DIVIDENDI MONSTRE PER INTESA, LE BRICIOLE DI UNICREDIT
Ovviamente anche la mole di dividendi riconosciuti ai soci è stata ben diversa. Il Ceo di Intesa Carlo Messina, ha portato il pay out della banca a livelli intorno all’80%. E così solo in dividendi Intesa ha distribuito agli azionisti la bellezza di 13,4 miliardi di euro dal 2014 al 2018 mentre UniCredit si è fermata a poco più di 2,8 miliardi, saltando la distribuzione della cedola nel 2016, l’anno della maxi-perdita.
IL RESPONSO A SENSO UNICO DELLA BORSA
Ma è in Borsa che il divario tra i due diventa un abisso. Secondo i dati rielaborati dall’Ufficio studi di Mediobanca, Intesa negli ultimi 10 anni ha garantito un rendimento medio annuo del 2% positivo, mentre UniCredit nel decennio ha fatto pagare dazio ai suoi azionisti con un rendimento negativo medio annuo di oltre il 10%.
Del resto anche togliendo il contributo (cosi diverso) delle cedole Intesa a 5 anni ha prodotto una rivalutazione del titolo del 4% contro un -54% di UniCredit. A 10 anni Intesa ha ceduto il 18% in Borsa contro un -84% della rivale. E dai minimi del 2012 in piena crisi dello spread Intesa si è rivalutata del 114% contro un -12% di UniCredit. E che le difficoltà pesanti della banca di Piazza Gae Aulenti si siano riflesse sui valori è intuitivo.
In Borsa Intesa oggi capitalizza 41 miliardi, mentre UniCredit arriva a malapena a 28 miliardi. Una vale l’80% del suo patrimonio netto, l’altra si aggira sul 50% del capitale netto.

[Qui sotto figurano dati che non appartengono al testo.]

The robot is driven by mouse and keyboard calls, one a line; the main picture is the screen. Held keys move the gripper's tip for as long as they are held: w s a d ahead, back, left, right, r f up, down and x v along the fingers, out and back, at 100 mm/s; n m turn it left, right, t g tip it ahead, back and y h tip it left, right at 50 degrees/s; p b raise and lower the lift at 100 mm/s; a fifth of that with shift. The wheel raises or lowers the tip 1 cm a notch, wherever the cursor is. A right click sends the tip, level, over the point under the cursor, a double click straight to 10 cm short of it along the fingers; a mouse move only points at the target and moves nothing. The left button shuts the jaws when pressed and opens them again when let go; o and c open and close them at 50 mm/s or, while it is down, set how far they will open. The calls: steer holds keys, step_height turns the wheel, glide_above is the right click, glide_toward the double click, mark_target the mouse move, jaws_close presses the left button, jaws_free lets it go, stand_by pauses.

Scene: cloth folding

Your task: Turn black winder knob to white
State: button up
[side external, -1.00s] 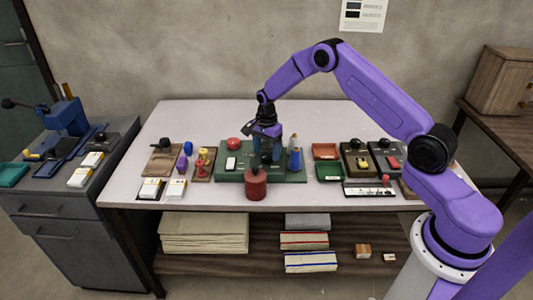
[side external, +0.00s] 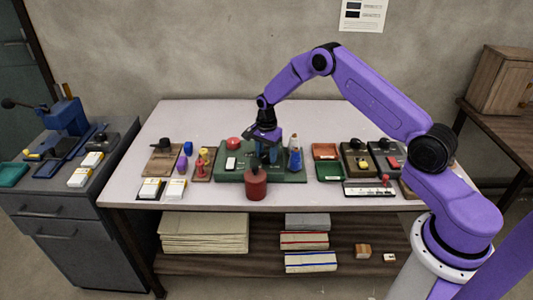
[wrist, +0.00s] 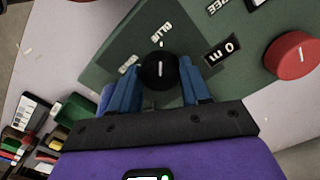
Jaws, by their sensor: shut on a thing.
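In the wrist view the black winder knob (wrist: 159,70) stands on a green panel (wrist: 108,58). A white pointer line on its top points up the picture, roughly toward a label reading "BLUE" (wrist: 160,36). Another label (wrist: 129,64) lies to the left of the knob, too blurred to read. My gripper (wrist: 160,86) has its two blue fingers on either side of the knob and is shut on it. In the side external view my gripper (side external: 266,155) is low over the green base (side external: 291,176), and the knob is hidden there.
A red round button (wrist: 291,55) and an "0 m" plate (wrist: 222,50) lie to the knob's right in the wrist view. In the side view, a red canister (side external: 256,186) stands in front of the base, and a blue bottle (side external: 295,157) stands right of my gripper.

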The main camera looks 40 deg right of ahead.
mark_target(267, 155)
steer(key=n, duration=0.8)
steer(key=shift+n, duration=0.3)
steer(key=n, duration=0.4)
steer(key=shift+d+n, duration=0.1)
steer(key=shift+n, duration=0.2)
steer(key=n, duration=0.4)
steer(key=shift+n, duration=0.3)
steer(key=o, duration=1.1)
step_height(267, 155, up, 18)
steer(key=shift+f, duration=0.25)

Non solo Intesa oltre ad aver distribuito ai soci l’80% dei suoi profitti, ha chiesto meno soldi al mercato rispetto a UniCredit. Gli aumenti di capitale della banca di Carlo Messina sono di 5,7 miliardi dal 2014 al 2018, mentre UniCredit ha bussato al mercato per quasi 18 miliardi sempre nello stesso lasso di tempo.
CHI SUPPORTA IL CREDITO ALL’ECONOMIA REALE
Ma è sul fronte del supporto all’economia reale che il divario è netto: Intesa ha aumentato di 60 miliardi negli ultimi 5 anni i suoi impeghi a imprese e famiglie, quasi il 20% in più dello stock esistente 5 anni fa. UniCredit ha invece decelerato e stretto i cordoni. Ha ristretto i crediti alla clientela per oltre 20 miliardi dal 2014 al 2017 e solo nel 2018 ha recuperato il gap.

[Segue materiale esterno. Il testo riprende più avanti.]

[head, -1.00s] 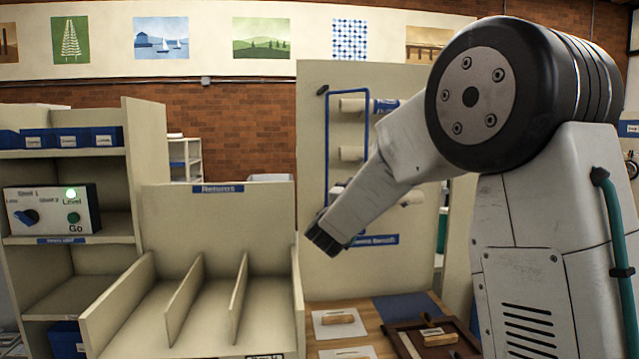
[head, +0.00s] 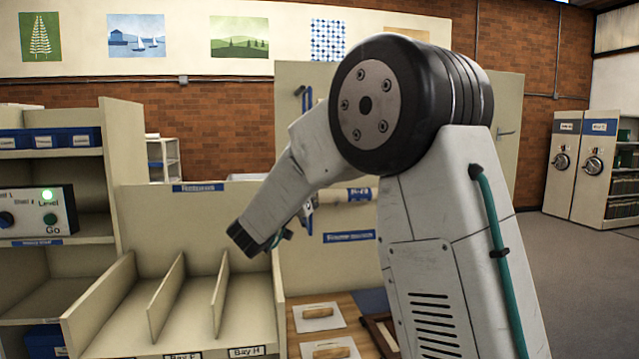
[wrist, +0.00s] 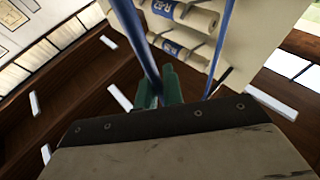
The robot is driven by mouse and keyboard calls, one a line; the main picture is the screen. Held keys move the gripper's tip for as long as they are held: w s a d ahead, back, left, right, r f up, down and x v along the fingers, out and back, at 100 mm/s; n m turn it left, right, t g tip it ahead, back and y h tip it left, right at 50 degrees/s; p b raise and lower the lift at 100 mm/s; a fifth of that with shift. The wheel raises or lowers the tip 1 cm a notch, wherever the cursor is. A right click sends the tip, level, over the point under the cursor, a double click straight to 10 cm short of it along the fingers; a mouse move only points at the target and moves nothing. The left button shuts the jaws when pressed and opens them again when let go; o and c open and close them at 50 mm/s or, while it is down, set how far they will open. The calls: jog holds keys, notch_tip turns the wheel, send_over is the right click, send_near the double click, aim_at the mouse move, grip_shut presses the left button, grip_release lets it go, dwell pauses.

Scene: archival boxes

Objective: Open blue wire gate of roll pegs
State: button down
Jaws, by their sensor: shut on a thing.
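The blue wire gate (head: 309,98) shows in the head view as a narrow blue loop at the left of the peg panel (head: 305,262), seen nearly edge-on and standing out from it. My arm hides its middle. In the wrist view the gate's blue wire (wrist: 138,42) runs down into the green fingers of my gripper (wrist: 168,88), which are shut on it. A second blue wire runs on the right there. Pale rolls (wrist: 198,18) with blue labels sit on the pegs behind. In the head view one roll (head: 343,196) shows past my arm.
A cream divided rack (head: 190,225) stands left of my gripper, close by. Below the panel is a wooden table with pale boards (head: 318,317). A shelf with a control box (head: 38,210) is at far left. Open floor (head: 565,285) lies to the right.

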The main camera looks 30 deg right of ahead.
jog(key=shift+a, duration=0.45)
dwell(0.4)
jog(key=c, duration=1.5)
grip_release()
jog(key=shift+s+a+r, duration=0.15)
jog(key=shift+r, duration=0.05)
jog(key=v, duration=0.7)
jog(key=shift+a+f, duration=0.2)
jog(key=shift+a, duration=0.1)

Intesa ha puntato per prima sul nuovo atout bancario che è la gestione del risparmio e quella previdenziale assicurativa. Il Wealth management è ormai da qualche anno a questa parte la nuova frontiera commissionale della banca. Del resto ci sono sui conti correnti degli italiani oltre 1.400 miliardi di depositi non gestiti che possono diventare la nuova miniera d’oro dei ricavi bancari messi sotto pressione dal forte calo del margine d’interesse nel prestare denaro.
IL FUTURO: LONTANO DALL’ITALIA PER MUSTIER, VICINO AL PAESE PER MESSINA
UniCredit, che chiuderà il 2019 secondo le stime della stessa banca con ricavi a sfiorare i 19 miliardi (in calo del 10% sui ricavi registrati 5 anni fa), ha badato invece a pulire con forza i portafogli dai crediti deteriorati e a cedere asset redditizi per fare cassa. Da Pekao, a Pioneer a Fineco fino all’intera partecipazione storica in Mediobanca ceduta pochi giorni fa. Una campagna vendite che ha portato in cassa oltre 8 miliardi di euro dal 2016 in poi. E che consente oggi a Mustier di presentarsi al mercato con un istituto pulito dalle sofferenze, patrimonialmente solido e pieno di cassa. Un identikit prezioso per una possibile fusione con un altro gruppo bancario europeo. Sganciando il più possibile la banca dalla sua italianità. Per Mustier la sfida è tutta in Europa e l’Italia è ancillare nelle sue strategie.
Intesa invece, che ha avuto un percorso di grande linearità nelle sue performance lungo tutti gli anni della crisi, continua a pensarsi come il campione nazionale del credito tricolore. Solida, capace di fare utili quando tutti perdono; capace di aumentare il credito all’economia reale quando tutti lo tagliavano, la banca guidata da Carlo Messina si qualifica sempre più come la banca di riferimento del Paese. Con un ruolo che va all’aldilà dei confini della banca stessa.
Due banche oggi molto simili nei fondamentali economici, ma con storie e futuro sempre più divergenti.